# [RECORDS]
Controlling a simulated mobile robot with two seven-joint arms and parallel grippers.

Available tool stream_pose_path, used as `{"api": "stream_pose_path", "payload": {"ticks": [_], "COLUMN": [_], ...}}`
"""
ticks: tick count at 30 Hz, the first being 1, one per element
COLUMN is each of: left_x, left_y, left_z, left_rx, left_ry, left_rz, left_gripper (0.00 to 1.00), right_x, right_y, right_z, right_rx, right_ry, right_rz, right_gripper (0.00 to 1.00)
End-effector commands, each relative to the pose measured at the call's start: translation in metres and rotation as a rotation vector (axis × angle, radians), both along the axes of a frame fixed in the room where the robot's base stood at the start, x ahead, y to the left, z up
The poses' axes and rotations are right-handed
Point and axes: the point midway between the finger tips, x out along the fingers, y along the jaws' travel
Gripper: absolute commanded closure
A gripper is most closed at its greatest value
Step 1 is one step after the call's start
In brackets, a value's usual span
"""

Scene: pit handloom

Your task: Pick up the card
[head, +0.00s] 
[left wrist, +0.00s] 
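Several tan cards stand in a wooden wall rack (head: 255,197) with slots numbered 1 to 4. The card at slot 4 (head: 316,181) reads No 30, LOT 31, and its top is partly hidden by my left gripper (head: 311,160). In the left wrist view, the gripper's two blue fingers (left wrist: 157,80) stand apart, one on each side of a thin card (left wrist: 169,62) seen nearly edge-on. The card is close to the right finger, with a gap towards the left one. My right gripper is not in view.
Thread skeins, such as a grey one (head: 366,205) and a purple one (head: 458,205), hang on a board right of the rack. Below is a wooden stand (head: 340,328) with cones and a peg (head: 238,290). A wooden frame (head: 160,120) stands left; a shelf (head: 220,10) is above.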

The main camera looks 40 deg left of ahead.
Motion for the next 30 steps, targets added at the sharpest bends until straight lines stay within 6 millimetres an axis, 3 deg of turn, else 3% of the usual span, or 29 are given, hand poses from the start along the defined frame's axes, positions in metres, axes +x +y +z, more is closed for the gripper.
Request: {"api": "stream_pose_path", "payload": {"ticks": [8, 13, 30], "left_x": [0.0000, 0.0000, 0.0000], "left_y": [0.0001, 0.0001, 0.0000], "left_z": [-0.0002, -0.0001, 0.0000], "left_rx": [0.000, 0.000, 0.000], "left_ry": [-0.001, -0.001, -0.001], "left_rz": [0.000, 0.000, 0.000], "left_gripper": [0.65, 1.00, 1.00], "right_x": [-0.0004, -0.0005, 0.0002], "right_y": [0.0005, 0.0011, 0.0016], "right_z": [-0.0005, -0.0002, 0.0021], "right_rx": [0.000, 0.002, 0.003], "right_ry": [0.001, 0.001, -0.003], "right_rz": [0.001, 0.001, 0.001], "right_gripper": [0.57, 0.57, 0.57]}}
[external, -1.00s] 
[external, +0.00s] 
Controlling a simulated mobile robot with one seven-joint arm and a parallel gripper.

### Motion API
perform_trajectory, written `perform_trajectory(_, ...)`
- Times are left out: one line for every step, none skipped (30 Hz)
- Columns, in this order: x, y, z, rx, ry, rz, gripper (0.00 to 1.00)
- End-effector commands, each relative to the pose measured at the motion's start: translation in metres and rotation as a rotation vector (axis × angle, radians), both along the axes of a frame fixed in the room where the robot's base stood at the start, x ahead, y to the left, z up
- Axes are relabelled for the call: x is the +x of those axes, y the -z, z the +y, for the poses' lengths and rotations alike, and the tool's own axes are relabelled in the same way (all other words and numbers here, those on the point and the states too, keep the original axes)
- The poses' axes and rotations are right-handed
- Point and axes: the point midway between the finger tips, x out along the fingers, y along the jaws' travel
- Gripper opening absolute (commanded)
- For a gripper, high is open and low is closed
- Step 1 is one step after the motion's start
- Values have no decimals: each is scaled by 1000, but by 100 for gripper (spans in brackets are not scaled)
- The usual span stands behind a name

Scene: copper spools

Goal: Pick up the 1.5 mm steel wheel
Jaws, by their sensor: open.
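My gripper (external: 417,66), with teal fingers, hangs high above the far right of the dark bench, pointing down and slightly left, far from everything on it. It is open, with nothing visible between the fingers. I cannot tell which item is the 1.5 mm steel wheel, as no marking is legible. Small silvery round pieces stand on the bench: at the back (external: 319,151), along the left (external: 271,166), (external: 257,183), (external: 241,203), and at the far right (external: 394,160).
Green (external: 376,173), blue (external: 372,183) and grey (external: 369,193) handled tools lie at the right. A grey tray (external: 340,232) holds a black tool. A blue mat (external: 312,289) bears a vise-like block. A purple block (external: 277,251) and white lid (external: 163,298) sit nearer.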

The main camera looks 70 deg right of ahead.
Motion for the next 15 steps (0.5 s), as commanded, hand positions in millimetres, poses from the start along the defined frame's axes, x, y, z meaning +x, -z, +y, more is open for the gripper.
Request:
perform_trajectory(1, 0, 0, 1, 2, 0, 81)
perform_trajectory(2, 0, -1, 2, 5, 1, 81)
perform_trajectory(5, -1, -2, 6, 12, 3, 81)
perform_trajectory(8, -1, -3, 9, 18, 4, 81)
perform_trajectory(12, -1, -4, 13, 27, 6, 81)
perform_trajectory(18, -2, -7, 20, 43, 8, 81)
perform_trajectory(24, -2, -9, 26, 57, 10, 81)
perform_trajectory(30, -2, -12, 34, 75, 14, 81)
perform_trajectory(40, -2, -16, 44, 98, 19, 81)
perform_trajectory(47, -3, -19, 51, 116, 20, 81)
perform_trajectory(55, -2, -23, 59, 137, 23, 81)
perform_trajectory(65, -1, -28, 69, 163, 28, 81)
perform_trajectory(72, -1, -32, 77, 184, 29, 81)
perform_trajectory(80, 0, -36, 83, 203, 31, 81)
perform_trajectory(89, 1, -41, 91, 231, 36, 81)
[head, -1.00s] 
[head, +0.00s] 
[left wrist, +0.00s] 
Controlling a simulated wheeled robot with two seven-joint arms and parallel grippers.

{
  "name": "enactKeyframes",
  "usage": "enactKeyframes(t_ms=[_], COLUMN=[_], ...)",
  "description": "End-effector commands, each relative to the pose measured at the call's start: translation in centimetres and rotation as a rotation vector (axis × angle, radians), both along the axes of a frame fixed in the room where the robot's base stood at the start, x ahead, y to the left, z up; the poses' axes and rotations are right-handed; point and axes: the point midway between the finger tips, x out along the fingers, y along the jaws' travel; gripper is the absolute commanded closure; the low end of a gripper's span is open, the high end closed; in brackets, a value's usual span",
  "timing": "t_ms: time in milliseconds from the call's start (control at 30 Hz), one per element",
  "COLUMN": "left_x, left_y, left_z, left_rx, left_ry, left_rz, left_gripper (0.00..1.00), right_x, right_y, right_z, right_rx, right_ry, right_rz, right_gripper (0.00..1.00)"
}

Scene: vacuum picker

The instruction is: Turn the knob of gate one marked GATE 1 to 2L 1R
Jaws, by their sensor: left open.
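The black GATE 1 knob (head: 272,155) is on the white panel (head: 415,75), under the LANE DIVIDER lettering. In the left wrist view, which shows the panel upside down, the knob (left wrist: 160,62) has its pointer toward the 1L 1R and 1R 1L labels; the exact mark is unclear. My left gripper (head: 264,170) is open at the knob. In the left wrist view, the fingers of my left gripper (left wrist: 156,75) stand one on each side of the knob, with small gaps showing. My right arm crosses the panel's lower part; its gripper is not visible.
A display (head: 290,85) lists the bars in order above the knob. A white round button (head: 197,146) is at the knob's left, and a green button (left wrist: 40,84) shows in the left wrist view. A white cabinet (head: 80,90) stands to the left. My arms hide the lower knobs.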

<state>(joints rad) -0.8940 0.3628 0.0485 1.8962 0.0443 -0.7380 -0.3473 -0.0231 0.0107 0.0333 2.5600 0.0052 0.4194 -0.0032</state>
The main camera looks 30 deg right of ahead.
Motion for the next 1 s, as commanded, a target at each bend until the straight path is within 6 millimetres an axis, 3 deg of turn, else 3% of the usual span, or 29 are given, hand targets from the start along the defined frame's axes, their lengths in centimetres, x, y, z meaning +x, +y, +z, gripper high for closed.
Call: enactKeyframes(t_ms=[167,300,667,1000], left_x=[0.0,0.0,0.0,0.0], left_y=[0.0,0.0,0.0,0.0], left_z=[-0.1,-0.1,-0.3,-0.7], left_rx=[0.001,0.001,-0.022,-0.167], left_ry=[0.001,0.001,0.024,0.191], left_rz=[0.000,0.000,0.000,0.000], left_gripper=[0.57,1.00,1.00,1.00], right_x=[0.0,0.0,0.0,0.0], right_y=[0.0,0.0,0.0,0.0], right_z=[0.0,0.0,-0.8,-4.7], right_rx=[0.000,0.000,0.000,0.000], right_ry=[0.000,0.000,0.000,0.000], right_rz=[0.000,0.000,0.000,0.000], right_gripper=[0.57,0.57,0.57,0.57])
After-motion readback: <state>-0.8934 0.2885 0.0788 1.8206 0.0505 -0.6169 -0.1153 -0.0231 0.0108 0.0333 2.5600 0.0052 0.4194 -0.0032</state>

# [PROBLEM]
Your answer consists solely of the lines from the top of the records above through the line that contains "ticks: tick count", each echoed exactly.

# [RESPONSE TO THIS EXERCISE]
Controlling a simulated mobile robot with two seven-joint arms and parallel grippers.

Available tool stream_pose_path, used as `{"api": "stream_pose_path", "payload": {"ticks": [_], "COLUMN": [_], ...}}`
"""
ticks: tick count at 30 Hz, the first being 1, one per element

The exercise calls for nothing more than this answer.